I keep campaign records because they help reconstruct what happened after a complaint. Useful records include consent evidence, recipient logs, message versions, unsubscribe requests, staff training materials, and the actions taken to correct identified problems. The CRTC’s guidance specifically encourages organizations to maintain records that can support complaint handling, internal monitoring, corrective action, and a possible due diligence defence. I would rather collect those records during normal work than search for them during an investigation.

I Review the Process Before the List Grows

I run a practical review at least once each quarter for active marketing programs. I sample recent consent records, test every unsubscribe route, confirm sender information, and inspect integrations that moved data during the previous 90 days. Staff changes receive special attention because a new employee may not know why a suppression field cannot be edited. Regular testing catches ordinary mistakes before they become repeated conduct.

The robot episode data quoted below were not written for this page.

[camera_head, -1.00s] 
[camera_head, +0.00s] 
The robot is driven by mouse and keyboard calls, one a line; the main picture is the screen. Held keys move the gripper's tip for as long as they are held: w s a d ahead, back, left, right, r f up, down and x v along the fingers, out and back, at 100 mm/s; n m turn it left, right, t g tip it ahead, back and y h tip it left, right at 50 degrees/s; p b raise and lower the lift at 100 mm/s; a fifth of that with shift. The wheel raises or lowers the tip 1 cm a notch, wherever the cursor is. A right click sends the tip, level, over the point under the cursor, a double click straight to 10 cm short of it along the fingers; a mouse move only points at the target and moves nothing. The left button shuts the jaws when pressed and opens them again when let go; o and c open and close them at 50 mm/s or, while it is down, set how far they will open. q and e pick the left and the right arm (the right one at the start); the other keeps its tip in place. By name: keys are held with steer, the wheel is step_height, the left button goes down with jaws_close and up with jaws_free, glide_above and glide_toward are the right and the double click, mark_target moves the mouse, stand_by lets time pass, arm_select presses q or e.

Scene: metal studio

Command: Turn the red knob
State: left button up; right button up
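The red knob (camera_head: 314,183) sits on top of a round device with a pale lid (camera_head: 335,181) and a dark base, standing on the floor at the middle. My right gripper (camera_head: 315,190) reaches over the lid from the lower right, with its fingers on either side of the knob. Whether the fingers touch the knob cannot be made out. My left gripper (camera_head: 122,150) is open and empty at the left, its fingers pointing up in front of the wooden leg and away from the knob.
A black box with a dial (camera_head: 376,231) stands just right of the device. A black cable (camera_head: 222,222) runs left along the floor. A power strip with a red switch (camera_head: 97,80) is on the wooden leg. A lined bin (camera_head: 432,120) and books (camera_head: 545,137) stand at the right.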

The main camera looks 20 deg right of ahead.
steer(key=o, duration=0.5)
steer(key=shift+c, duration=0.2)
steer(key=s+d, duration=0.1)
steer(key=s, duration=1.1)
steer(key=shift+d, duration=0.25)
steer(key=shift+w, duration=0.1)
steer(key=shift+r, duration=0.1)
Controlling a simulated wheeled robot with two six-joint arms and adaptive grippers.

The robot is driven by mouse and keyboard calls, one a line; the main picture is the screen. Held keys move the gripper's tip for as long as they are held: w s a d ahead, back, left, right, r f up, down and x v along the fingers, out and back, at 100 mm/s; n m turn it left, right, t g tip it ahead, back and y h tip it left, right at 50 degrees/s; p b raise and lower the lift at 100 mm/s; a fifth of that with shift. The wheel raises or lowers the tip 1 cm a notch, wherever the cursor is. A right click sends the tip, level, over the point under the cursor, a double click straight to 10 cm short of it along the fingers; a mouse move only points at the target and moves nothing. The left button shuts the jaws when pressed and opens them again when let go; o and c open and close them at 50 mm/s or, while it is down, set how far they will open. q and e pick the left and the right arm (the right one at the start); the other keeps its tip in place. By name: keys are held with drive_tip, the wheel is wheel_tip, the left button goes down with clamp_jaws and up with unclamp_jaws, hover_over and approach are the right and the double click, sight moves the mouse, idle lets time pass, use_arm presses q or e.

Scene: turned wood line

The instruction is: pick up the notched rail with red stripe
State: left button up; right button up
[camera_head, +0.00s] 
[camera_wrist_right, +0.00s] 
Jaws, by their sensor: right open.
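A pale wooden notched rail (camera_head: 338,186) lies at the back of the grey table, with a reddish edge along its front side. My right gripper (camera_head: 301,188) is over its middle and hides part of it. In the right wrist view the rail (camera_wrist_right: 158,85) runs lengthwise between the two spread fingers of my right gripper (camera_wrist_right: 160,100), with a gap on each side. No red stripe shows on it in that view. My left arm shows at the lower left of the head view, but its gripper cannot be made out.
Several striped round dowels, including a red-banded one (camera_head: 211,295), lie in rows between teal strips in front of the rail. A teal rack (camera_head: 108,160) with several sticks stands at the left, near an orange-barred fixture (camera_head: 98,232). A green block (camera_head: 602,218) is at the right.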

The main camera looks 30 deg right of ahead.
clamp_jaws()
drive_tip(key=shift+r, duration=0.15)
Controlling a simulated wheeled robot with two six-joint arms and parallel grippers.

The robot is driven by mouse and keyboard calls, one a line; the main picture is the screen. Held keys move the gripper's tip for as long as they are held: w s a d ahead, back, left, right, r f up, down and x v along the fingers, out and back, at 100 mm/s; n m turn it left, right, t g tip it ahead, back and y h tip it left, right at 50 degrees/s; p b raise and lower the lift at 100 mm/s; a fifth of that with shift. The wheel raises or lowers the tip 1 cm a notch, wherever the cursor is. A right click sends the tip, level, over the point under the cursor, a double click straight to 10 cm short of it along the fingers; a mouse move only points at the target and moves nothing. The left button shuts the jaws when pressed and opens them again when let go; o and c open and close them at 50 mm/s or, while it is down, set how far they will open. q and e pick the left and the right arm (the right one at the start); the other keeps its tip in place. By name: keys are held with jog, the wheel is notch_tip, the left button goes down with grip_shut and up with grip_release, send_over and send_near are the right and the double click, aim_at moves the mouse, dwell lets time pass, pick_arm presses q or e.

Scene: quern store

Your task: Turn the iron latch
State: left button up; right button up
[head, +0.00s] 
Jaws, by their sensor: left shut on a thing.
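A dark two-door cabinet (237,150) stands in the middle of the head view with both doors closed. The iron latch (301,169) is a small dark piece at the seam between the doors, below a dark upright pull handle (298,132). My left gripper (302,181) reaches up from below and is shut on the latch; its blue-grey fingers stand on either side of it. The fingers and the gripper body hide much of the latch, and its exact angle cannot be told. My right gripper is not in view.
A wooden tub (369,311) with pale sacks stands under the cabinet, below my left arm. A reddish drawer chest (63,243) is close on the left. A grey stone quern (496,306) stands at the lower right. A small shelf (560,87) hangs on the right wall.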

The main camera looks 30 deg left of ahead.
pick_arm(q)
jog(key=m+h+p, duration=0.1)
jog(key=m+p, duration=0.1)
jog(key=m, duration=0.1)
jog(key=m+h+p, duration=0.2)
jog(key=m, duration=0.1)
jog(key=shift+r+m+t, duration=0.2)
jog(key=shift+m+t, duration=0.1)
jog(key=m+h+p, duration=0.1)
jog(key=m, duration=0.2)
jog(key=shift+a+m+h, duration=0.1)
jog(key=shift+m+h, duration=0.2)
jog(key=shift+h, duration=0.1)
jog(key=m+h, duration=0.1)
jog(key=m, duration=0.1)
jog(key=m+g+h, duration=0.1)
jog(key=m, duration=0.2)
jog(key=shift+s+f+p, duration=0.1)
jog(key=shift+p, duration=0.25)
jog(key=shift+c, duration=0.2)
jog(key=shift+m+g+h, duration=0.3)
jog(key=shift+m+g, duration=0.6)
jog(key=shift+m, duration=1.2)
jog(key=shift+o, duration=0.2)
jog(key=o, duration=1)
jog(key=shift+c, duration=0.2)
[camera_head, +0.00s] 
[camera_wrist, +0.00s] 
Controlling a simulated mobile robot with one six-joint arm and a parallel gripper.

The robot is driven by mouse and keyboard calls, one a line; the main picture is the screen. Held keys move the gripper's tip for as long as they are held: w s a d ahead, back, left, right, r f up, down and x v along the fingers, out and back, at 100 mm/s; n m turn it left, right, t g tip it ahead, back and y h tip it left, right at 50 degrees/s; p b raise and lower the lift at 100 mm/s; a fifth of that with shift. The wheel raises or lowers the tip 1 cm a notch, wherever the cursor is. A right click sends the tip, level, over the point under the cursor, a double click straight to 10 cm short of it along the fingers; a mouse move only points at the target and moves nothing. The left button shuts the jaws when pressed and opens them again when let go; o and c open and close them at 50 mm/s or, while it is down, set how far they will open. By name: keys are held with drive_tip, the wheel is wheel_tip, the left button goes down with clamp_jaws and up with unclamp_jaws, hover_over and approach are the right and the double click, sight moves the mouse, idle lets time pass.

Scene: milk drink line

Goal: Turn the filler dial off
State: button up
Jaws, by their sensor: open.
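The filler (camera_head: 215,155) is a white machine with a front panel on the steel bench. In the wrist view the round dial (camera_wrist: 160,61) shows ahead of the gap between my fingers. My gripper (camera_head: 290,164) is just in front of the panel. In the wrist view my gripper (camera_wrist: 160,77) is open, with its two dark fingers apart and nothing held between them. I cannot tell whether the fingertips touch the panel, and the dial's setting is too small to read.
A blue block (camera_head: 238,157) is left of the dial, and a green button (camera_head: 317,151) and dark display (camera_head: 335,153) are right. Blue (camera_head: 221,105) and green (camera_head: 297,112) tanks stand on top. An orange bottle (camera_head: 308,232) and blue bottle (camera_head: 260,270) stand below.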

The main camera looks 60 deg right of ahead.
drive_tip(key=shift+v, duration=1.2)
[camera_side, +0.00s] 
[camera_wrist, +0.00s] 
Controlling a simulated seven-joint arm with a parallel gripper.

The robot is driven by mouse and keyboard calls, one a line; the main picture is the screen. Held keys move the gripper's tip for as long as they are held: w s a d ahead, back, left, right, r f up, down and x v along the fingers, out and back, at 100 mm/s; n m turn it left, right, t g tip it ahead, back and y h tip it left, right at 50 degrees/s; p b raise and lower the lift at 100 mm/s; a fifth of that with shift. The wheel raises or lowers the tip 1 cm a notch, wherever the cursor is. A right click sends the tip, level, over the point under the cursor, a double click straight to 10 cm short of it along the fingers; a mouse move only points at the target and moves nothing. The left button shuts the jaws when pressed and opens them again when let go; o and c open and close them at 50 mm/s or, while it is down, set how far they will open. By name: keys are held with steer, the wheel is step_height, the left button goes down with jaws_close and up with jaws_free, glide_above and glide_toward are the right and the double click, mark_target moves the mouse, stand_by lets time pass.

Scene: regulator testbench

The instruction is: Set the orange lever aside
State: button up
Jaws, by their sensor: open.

I bring legal counsel into the process when the facts do not fit a familiar pattern. Cross-border campaigns, corporate groups, franchise arrangements, software installations, and mixed service-promotional messages can require closer legal analysis. I provide the operational map, message samples, consent records, and system behaviour so counsel can assess the real process rather than a simplified description. That division of work produces better decisions.

The strongest CASL program I see is rarely the one with the longest written policy. It is the one where the signup form records useful evidence, the marketing platform respects suppression rules, and employees know who must approve an unfamiliar list. I build those controls while the campaign is still small, because repairing ten clear records is easier than explaining ten thousand uncertain ones. Good compliance becomes visible in the daily details.